EXERCISE AIM: Find the lines containing the word "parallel" and copy every one of them.

INPUT MATERIAL:
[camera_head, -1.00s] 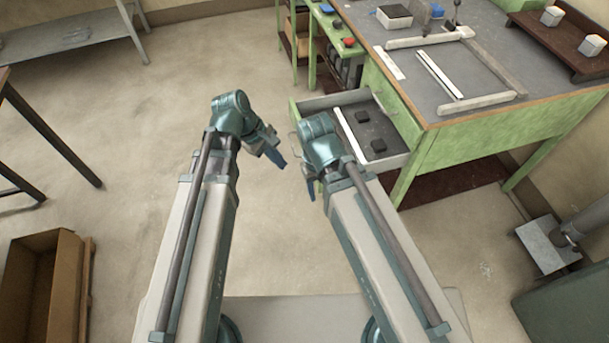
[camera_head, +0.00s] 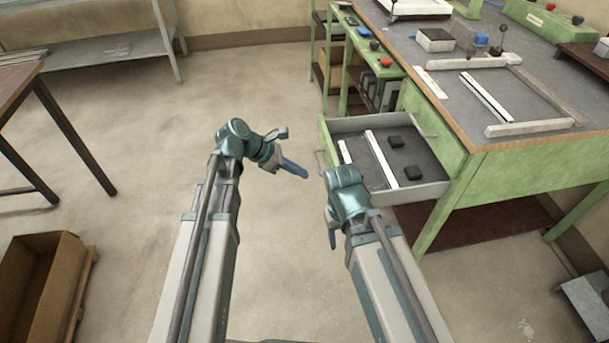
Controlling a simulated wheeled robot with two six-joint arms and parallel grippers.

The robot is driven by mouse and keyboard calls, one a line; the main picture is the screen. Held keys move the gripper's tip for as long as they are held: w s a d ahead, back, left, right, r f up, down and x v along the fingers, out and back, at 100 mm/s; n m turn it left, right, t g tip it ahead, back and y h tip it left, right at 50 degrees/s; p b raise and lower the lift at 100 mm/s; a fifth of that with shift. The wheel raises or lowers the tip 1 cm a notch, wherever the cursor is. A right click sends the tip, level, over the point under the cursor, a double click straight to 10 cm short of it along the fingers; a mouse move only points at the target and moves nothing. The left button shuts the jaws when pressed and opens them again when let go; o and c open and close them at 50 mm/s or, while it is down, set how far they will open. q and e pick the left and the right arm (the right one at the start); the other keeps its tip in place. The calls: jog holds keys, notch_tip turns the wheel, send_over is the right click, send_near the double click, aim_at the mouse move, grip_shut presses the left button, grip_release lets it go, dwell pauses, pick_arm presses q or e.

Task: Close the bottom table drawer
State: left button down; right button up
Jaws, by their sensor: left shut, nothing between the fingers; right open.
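The bottom table drawer (camera_head: 428,191) stands pulled out from the green table (camera_head: 528,165). Two white strips (camera_head: 379,156) and two black blocks (camera_head: 413,172) lie inside it. Its handle (camera_head: 318,160) shows at the left, on the front side. My left gripper (camera_head: 297,169) is shut and empty, pointing right, to the left of the drawer front and apart from it. My right gripper (camera_head: 332,239) points down below the drawer's near left corner; my right arm's wrist hides that corner. Its fingers are mostly hidden, and it looks empty.
A cardboard box (camera_head: 38,300) stands at the lower left, and a brown table (camera_head: 18,90) at the left. A green shelf unit (camera_head: 372,80) stands behind the drawer. The floor (camera_head: 130,150) left of the drawer is clear.

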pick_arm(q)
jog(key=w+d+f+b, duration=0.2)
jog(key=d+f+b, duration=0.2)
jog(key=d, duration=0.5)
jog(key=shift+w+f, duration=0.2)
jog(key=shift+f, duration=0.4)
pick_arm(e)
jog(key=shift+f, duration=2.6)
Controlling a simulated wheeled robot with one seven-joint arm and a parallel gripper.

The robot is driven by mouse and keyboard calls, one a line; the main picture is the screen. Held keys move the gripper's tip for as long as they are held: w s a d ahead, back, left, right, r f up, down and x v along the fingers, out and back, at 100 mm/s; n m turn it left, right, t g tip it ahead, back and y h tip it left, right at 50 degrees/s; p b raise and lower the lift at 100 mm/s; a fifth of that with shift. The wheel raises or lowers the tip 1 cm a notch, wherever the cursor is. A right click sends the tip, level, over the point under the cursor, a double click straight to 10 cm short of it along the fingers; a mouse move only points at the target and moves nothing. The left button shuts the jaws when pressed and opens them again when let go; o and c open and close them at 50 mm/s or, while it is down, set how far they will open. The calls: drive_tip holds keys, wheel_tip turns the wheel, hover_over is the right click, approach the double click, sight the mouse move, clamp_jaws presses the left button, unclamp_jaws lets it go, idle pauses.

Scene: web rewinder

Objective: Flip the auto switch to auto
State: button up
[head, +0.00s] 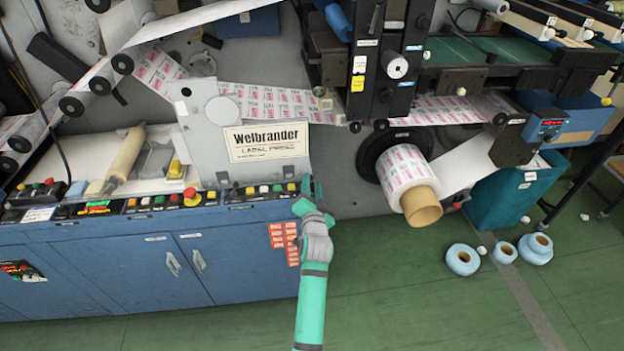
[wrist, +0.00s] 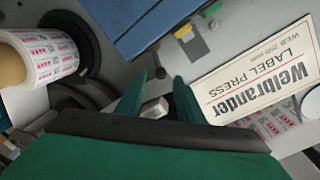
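My green gripper (head: 307,188) is at the right end of the blue control panel (head: 236,198), beside a row of coloured buttons (head: 263,190). In the wrist view my gripper (wrist: 160,84) has its two fingers apart, with a gap between them. A small grey metallic block (wrist: 155,108) shows in that gap, close to the gripper body; I cannot tell whether it is a switch or whether it is touched. The auto switch cannot be picked out by its label in either view. My gripper and arm hide the panel's right end in the head view.
The Welbrander sign (head: 266,143) stands behind the panel, and in the wrist view it is upside down (wrist: 265,75). A printed label roll (head: 405,175) juts out to the right. A red mushroom button (head: 191,196) is farther left. Blue rolls (head: 462,259) lie on the green floor.

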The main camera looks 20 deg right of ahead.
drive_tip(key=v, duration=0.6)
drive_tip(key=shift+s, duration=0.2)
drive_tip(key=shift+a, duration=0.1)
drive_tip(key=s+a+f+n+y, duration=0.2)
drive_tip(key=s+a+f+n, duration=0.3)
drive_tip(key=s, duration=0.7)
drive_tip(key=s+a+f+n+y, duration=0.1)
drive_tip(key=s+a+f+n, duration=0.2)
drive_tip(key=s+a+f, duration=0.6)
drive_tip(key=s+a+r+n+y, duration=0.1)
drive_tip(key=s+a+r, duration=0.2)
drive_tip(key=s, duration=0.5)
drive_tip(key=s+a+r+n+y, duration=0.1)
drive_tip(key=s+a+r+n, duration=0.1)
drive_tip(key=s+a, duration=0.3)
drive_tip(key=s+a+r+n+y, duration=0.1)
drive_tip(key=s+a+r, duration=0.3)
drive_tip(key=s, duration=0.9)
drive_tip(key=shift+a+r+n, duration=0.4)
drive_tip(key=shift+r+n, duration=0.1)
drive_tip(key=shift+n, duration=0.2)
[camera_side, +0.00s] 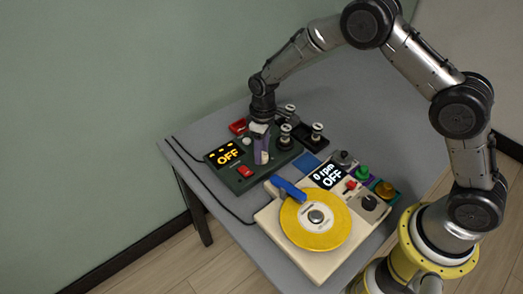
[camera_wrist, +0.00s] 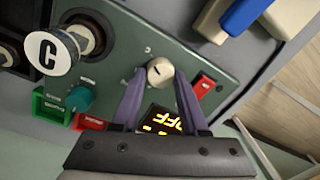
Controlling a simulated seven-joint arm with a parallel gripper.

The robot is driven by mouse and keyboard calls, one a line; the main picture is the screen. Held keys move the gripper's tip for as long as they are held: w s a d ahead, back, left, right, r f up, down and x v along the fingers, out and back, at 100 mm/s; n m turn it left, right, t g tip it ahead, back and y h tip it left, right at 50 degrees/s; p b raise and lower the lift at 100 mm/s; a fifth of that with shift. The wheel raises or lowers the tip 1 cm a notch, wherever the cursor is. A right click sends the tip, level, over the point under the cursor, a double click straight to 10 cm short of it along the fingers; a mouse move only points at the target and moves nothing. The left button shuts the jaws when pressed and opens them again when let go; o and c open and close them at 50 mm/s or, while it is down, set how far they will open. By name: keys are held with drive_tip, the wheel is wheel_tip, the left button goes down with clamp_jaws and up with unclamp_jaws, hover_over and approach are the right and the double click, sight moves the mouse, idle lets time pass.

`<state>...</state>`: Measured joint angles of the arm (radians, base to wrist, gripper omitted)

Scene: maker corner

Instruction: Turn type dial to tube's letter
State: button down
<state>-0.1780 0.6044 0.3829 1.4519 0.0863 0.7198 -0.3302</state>
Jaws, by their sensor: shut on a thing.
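The tester is a dark green panel (camera_wrist: 120,62) with a lit display (camera_wrist: 165,120); in the side view its display (camera_side: 228,154) reads OFF. A cream dial (camera_wrist: 160,71) with a small dark mark on its face sits on the panel. My gripper (camera_wrist: 162,82), with purple fingers, is shut on this dial, one finger at each side. In the side view my gripper (camera_side: 262,152) points down at the panel and hides the dial. The markings around the dial are too small to read.
A red switch (camera_wrist: 203,85) is close beside my right finger. A green tray (camera_wrist: 50,106), a teal knob (camera_wrist: 80,97) and a red tray (camera_wrist: 90,123) are at the left. A machine with a yellow disc (camera_side: 316,238) stands in front of the tester.

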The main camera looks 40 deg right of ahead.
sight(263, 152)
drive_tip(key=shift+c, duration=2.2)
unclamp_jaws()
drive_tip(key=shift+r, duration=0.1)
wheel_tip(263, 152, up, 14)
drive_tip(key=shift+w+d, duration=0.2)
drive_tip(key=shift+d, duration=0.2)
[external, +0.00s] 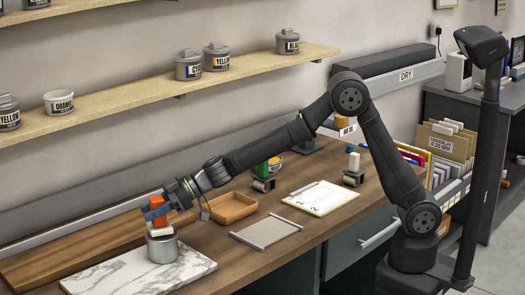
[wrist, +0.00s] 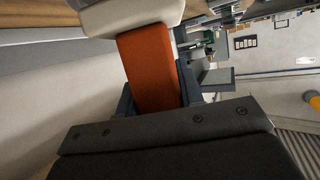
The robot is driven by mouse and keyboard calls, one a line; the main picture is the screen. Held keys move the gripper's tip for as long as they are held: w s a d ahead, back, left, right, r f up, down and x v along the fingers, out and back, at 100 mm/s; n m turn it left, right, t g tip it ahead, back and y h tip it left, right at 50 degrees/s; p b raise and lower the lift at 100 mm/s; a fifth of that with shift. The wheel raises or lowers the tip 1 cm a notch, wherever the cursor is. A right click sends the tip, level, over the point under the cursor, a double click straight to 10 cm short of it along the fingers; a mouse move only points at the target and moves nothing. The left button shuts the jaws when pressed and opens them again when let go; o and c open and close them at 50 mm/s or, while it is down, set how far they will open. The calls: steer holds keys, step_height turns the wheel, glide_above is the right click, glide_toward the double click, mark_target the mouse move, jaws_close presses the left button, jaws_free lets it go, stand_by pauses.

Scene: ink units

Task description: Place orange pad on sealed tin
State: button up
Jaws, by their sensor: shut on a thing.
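The orange pad (external: 157,204) has an orange grip and a pale cream end. My gripper (external: 154,213) is shut on its orange grip, with the cream end pointing down. The pad also shows between the fingers in the wrist view (wrist: 150,68), its cream end (wrist: 130,14) beyond the fingertips. A grey metal tin (external: 162,250) stands upright on the white marble slab (external: 110,275), directly under the pad. The cream end is at the tin's top; I cannot tell whether it rests on it. The tin's top is partly hidden by the pad.
A wooden tray (external: 234,208) lies right of the tin, with a grey flat plate (external: 266,232) and a white card (external: 321,198) further right. A green-handled roller (external: 263,178) stands behind. A shelf (external: 120,92) with labelled ink tins runs along the wall above.

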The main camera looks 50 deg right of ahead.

SOLUTION:
Controlling a simulated wheeled robot with two six-joint arms and parallel grippers.
Controlling a simulated wheeled robot with one seven-joint arm and a parallel gripper.
Controlling a simulated seven-joint arm with a parallel gripper.

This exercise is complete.